■ REQUIRED WORK ■
For the data below, report only the number of lines containing the string "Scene".

■ RECORD LIST ■

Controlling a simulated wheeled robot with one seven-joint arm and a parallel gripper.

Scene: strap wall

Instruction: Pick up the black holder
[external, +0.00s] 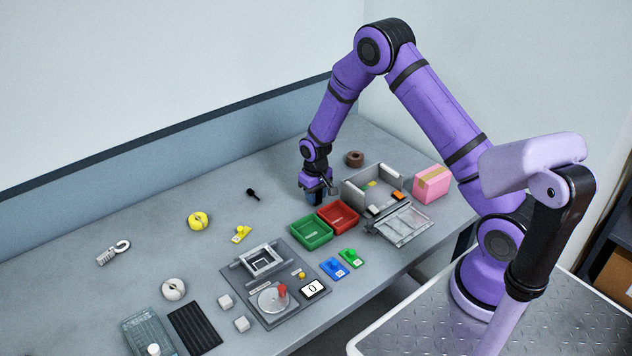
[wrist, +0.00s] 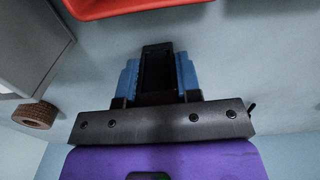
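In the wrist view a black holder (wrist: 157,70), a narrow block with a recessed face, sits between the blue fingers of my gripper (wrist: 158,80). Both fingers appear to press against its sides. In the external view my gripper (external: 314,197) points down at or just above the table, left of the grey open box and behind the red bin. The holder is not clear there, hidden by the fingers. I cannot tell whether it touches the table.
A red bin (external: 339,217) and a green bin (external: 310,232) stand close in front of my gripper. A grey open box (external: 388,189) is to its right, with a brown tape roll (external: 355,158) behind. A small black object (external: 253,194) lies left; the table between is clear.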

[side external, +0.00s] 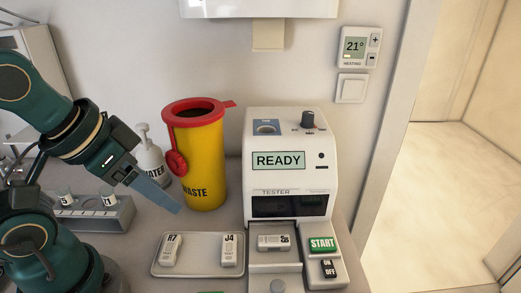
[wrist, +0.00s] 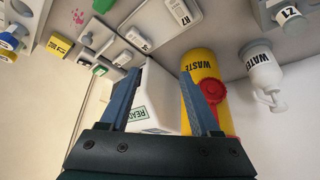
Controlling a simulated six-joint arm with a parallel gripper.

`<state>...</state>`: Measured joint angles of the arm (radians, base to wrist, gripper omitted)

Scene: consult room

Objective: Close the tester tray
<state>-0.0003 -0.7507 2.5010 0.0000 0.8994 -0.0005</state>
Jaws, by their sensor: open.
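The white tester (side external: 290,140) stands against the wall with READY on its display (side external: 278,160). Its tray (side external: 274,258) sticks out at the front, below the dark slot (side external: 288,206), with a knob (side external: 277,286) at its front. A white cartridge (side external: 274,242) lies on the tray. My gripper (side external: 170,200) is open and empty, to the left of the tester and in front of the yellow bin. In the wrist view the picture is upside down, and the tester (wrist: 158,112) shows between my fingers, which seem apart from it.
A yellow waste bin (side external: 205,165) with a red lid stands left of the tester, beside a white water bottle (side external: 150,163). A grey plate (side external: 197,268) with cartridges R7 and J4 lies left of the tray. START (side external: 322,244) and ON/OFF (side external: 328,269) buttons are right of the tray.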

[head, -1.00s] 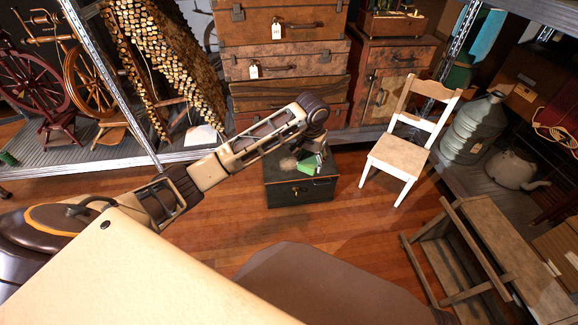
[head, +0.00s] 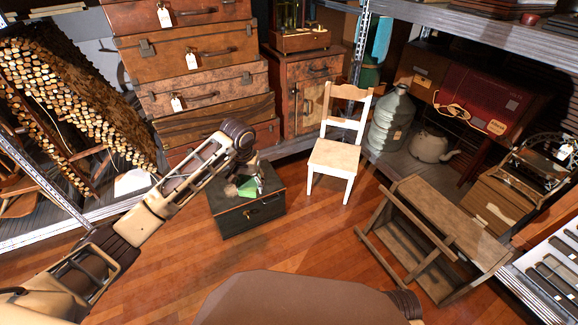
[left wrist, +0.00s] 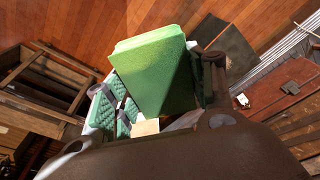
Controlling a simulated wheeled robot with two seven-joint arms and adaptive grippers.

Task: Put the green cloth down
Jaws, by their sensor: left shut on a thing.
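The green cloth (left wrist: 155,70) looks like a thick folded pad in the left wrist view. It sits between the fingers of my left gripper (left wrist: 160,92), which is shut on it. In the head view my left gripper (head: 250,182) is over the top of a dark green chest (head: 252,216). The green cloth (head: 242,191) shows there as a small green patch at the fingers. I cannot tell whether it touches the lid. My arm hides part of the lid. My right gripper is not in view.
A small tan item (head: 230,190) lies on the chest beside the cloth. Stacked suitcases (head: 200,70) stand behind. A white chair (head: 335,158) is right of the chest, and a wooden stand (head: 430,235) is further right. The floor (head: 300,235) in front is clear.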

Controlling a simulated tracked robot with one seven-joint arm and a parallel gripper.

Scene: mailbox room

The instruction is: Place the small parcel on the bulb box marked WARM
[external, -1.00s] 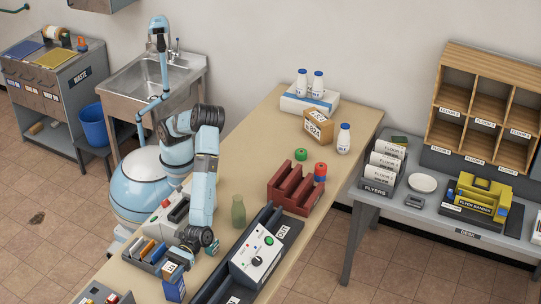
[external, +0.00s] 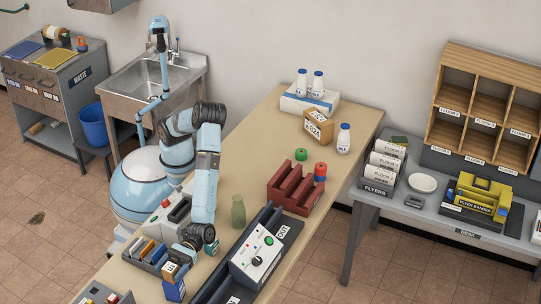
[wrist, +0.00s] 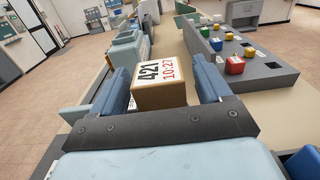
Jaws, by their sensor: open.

■ ANSWER TO THE EXERCISE ■
3